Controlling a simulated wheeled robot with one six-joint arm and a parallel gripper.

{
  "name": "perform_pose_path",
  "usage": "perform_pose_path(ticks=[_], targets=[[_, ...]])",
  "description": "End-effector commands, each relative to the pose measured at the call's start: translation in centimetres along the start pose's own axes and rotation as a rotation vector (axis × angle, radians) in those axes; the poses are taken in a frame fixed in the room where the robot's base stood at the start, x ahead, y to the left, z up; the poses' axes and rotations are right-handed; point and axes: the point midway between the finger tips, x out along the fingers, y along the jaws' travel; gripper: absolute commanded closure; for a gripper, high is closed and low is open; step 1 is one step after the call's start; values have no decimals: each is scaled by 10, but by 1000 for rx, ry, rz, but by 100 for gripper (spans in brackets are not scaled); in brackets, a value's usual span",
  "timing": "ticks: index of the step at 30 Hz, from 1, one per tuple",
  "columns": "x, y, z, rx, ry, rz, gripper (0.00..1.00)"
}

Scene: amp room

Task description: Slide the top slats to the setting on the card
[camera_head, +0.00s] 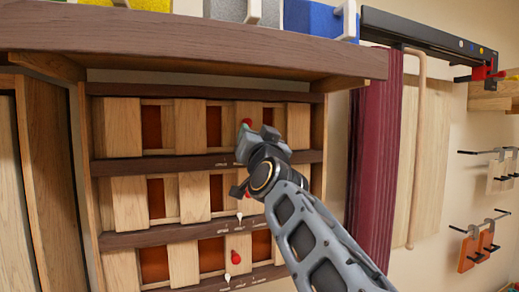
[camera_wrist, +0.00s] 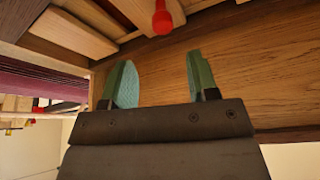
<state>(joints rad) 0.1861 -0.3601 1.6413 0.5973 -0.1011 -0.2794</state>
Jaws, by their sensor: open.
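The top row of slats (camera_head: 188,125) is a line of upright pale wooden boards with reddish-brown gaps between them, set in a dark-framed wooden rack. A red knob (camera_head: 247,122) shows on this row just above my gripper (camera_head: 251,137). In the wrist view a red knob (camera_wrist: 162,19) is just beyond my teal fingertips (camera_wrist: 160,57), roughly in line with the gap between them. My gripper is open, apart from the knob, with nothing between the fingers. My arm hides part of the right side of the rack. I cannot make out a card showing the setting.
A dark wooden shelf (camera_head: 190,42) overhangs the top row closely. Middle slats (camera_head: 194,194) and lower slats (camera_head: 183,266) lie below; a lower red knob (camera_head: 236,256) and a white pointer (camera_head: 239,216) show. A maroon curtain (camera_head: 375,140) hangs at the right.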

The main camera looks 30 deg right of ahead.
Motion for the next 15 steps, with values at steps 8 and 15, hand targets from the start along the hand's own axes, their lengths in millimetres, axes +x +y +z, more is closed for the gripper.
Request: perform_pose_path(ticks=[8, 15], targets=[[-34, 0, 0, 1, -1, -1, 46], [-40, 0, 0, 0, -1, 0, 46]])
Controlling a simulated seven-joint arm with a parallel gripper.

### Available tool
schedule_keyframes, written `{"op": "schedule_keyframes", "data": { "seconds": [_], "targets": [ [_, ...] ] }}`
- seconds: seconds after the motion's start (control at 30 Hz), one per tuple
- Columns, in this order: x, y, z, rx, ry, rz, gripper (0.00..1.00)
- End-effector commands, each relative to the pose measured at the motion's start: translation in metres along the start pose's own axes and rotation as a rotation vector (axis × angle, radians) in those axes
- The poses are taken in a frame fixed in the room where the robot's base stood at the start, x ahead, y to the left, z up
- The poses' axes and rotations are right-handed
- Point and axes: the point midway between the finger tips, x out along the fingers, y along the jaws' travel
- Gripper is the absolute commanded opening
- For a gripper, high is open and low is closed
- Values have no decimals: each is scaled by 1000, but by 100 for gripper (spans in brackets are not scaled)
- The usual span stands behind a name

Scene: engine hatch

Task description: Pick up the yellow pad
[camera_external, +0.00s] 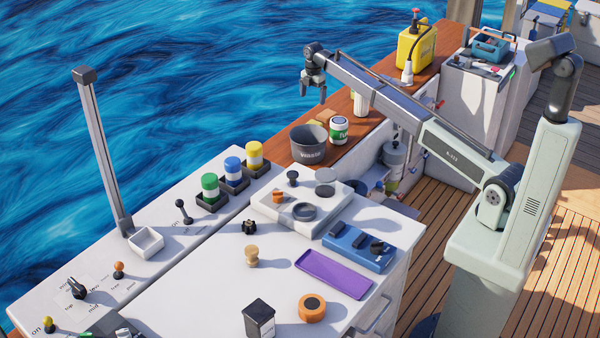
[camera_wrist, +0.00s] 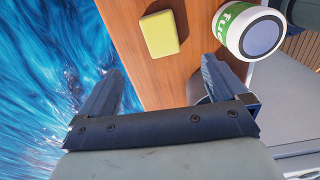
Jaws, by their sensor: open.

++++++++

### What is asked
Work out the number of lines in this listing that include the word "simulated". Reply with that number only.

### Answer below
2